- Stated exercise
Each line below must be set down exactly; omit any image you find.

- Dataset content

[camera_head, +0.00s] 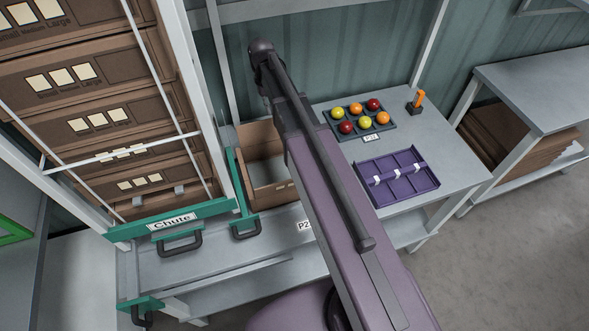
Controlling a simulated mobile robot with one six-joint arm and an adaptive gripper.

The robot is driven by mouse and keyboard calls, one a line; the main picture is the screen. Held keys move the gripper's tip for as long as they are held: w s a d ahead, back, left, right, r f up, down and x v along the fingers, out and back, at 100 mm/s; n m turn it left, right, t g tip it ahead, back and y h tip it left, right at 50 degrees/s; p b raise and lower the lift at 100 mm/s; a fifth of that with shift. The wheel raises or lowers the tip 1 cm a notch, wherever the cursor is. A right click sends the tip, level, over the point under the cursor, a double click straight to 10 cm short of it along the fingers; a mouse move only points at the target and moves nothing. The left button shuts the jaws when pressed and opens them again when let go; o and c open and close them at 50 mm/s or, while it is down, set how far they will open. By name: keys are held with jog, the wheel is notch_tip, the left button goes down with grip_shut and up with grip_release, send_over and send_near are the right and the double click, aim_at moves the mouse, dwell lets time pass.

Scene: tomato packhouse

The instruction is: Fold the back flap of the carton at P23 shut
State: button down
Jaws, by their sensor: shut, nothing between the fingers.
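An open brown carton (272,194) stands on the grey bench, left of my arm and behind a label (304,225) of which only "P2" shows. Its pale inside shows from above. A brown panel (258,138) stands up at its far side; it looks like the back flap, raised and not lying over the opening. My purple arm crosses in front of the carton and hides its right part. I do not see my gripper; the arm's upper end is a dark joint above the carton's far side.
To the right are a tray of colored tomatoes (392,127), a purple divided tray (428,183) and an orange-handled tool (419,98). Another table (535,85) stands far right.

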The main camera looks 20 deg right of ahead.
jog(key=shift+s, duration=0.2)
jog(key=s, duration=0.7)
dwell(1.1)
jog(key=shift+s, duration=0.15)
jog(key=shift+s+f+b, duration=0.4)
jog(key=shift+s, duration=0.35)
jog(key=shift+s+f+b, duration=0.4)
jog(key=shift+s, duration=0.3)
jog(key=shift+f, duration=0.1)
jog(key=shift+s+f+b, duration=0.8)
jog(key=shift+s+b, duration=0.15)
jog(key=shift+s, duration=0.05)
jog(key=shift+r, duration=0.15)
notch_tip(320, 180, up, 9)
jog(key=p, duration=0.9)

- Response for this exercise
[camera_head, +0.00s] 
Controlling a simulated mobile robot with one six-joint arm and an adaptive gripper.

The robot is driven by mouse and keyboard calls, one a line; the main picture is the screen. Held keys move the gripper's tip for as long as they are held: w s a d ahead, back, left, right, r f up, down and x v along the fingers, out and back, at 100 mm/s; n m turn it left, right, t g tip it ahead, back and y h tip it left, right at 50 degrees/s; p b raise and lower the lift at 100 mm/s; a fifth of that with shift. The wheel raises or lowers the tip 1 cm a notch, wherever the cursor is. A right click sends the tip, level, over the point under the cursor, a double click straight to 10 cm short of it along the fingers; a mouse move only points at the target and moves nothing. The left button shuts the jaws when pressed and opens them again when let go; o and c open and close them at 50 mm/s or, while it is down, set how far they will open. By name: keys are held with jog, the wheel is notch_tip, the left button goes down with grip_shut and up with grip_release, send_over and send_near are the right and the double click, aim_at moves the mouse, dwell lets time pass.

Scene: tomato packhouse

The instruction is: Fold the back flap of the carton at P23 shut
State: button down
Jaws, by their sensor: shut, nothing between the fingers.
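An open brown carton (272,194) stands on the grey bench, left of my arm and behind a label (304,225) of which only "P2" shows. Its pale inside shows from above. A brown panel (258,138) stands up at its far side; it looks like the back flap, raised and not lying over the opening. My purple arm crosses in front of the carton and hides its right part. I do not see my gripper; the arm's upper end is a dark joint above the carton's far side.
To the right are a tray of colored tomatoes (392,127), a purple divided tray (428,183) and an orange-handled tool (419,98). Another table (535,85) stands far right.

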The main camera looks 20 deg right of ahead.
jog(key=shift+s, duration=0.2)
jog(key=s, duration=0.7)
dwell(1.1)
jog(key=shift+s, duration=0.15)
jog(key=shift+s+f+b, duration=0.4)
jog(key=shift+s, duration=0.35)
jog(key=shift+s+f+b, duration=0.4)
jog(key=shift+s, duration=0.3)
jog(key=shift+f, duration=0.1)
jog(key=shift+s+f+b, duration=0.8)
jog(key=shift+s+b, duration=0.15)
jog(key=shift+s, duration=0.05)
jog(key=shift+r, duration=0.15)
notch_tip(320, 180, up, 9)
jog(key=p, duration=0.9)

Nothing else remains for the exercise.